Collected data:
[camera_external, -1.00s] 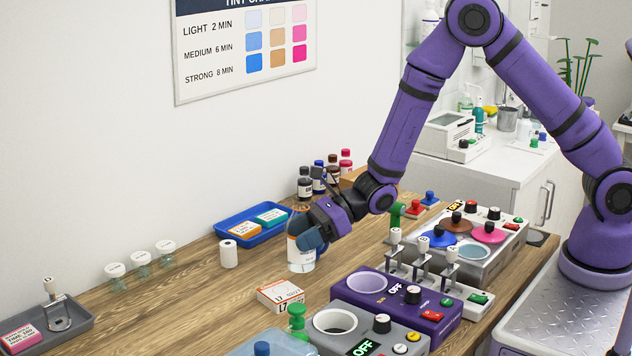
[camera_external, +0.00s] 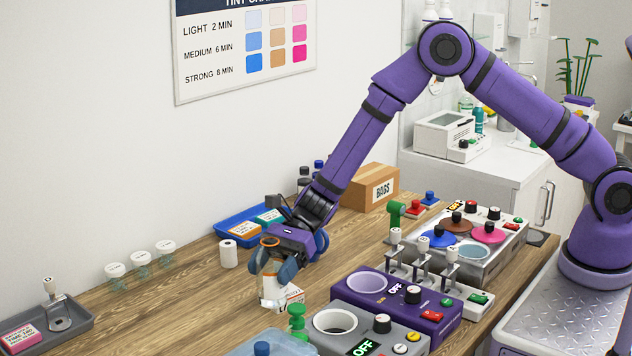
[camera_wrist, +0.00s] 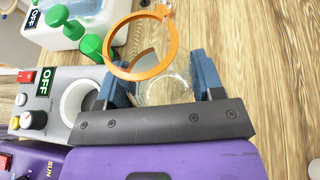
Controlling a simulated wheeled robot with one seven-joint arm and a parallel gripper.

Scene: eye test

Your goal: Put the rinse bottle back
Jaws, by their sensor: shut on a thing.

Given request: Reproduce the material above in full and without alteration, but skip all pictures.

Exercise output:
[camera_external, -1.00s] 
[camera_external, +0.00s] 
[camera_wrist, +0.00s] 
Controlling a simulated wheeled robot with one seven-joint arm and a parallel gripper.

Scene: eye test

Your goal: Put the rinse bottle back
Jaws, by their sensor: shut on a thing.

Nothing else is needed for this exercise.